Willis displays all of his talents

Trashaun Willis practices for Washington Sept. 30. Willis, who plays quarterback, lined up at receiver and caught a touchdown pass in the Oct. 23 playoff win over Keokuk. (Doug Brenneman/Union)
Trashaun Willis practices for Washington Sept. 30. Willis, who plays quarterback, lined up at receiver and caught a touchdown pass in the Oct. 23 playoff win over Keokuk. (Doug Brenneman/Union)

WASHINGTON — He’s more than a linebacker, although he has been named all state at that position twice. He’s more than a quarterback, although he has thrown 11 touchdowns this season. He is much more than a curiosity, although certain colleges have to be curious how he could make their team better. He is more than a peculiar sight, although people tend to stare. He is more than a basketball player, although he has started varsity as a sophomore. He is a thorn in opponents’ sides and the Washington student section chants a familiar phrase when he makes a play on the football field or the basketball court. “He has one arm.” And claps five times.

He is more than a player at a position. He is an athlete. He is Trashaun Willis, and Friday he was that receiver catching a touchdown pass and it wasn’t even his first catch this season.

Willis is the starting quarterback for the Washington Demons, who are unbeaten and ranked third in the Associated Press final poll for the 2020 Iowa high school football season. He is also a starting linebacker, a position in which he was named third team all-state after his sophomore year and second team after his junior season. In his senior season,

Willis is fifth in Class 3A in touchdowns with 26, scored by 13 rushing and 11 passing. He also has a touchdown from an interception against Class 4A perennial powerhouse Bettendorf. He also had a pick six in his junior season. Second on the Demons in tackles this season, he led Washington in that category last year as well as his sophomore year.

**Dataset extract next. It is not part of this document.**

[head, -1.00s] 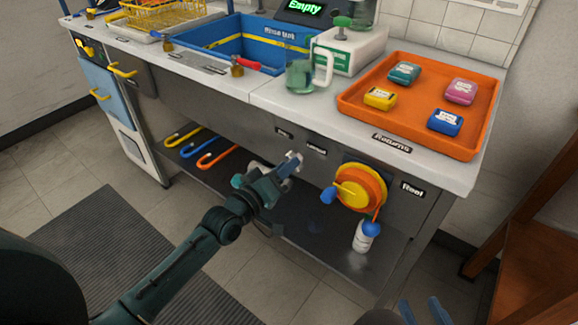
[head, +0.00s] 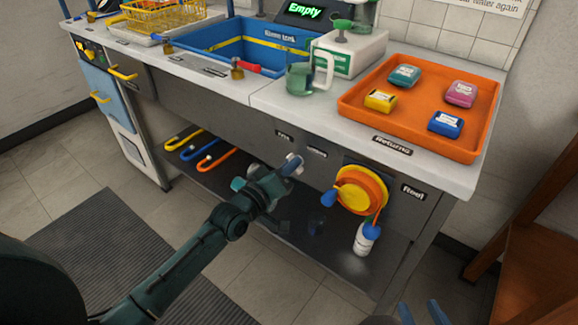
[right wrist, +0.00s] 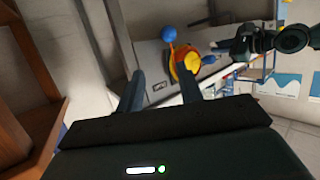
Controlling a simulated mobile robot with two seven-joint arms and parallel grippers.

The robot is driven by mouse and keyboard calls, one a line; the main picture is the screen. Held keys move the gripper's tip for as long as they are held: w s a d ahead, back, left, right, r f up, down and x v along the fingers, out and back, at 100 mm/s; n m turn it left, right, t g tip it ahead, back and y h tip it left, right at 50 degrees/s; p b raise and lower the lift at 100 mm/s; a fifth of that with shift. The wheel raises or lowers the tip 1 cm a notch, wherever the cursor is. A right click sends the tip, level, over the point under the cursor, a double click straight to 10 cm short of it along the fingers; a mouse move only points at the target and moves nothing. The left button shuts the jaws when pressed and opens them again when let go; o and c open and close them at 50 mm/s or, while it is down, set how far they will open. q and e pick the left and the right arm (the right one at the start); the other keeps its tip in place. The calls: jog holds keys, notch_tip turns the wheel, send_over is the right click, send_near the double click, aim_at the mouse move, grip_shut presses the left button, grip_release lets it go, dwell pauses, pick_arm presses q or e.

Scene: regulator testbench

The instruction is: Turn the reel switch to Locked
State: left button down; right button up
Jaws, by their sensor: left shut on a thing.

Friday in a 47-6 win over Keokuk and with time still remaining in the first quarter, Willis lined up in the slot as a receiver on the left side of the formation. He cut across the middle and grabbed a pass for a touchdown. Willis has a right arm, so cutting across the middle from the left meant that his arm was toward the quarterback. If he had cut across from the right side his arm would be downfield. Instead, it’s on the upfield side, so he has to twist his body to snare the ball.

Wouldn’t it have been easier on the other side? Can he really catch the football that way? He sure did.

“You don’t tell Trashaun what he can or can’t do,” Washington head coach James Harris said.

He obviously can contort his body whatever way necessary because he caught Ethan Patterson’s 13-yard pass for a TD and a 29-0 lead.

“I can catch it wherever I need to,” Willis said. “It was a beautiful pass, perfect pass.”

Offensive coordinator Don Miksch set the play up.

“Coach Miksch wants to keep showcasing Trashaun and what a great athlete he is,” Harris said. “Put him out on the edge and he’s a definite matchup problem with his size.”

Anywhere on the field, he is a matchup problem. Willis is 6-foot-5 and 245 pounds.

“He has demonstrated he can catch,” Harris said. “A lot of people probably think a one-armed guy can’t catch or do anything.”

A lot of people would be wrong about this particular one-armed guy.

“I think that it has been a wrong assumption for most everybody,” Harris said.

In practice, the play gets many reps, but as a run, not a pass. That was not the case in Friday’s because Miksch threw in an extra option during the week and called it spread nubs.

“We would use (that formation) to run sweeps,” Willis said. “That way we have a dual option with me and Patty.”

That sweep play was the meal to set up dessert and Willis feasted on it.

“Patty said he was gonna throw it to me, and he did, so I caught it,” Willis said. “I can catch it wherever, but it was a beautiful pass, perfect pass.”

It was just one more way to showcase what Willis can do in his No. 7 jersey.

“We have got No. 7 on our team,” Harris said. “No. 7 is a man.”

Emphasis on the man in that sentence.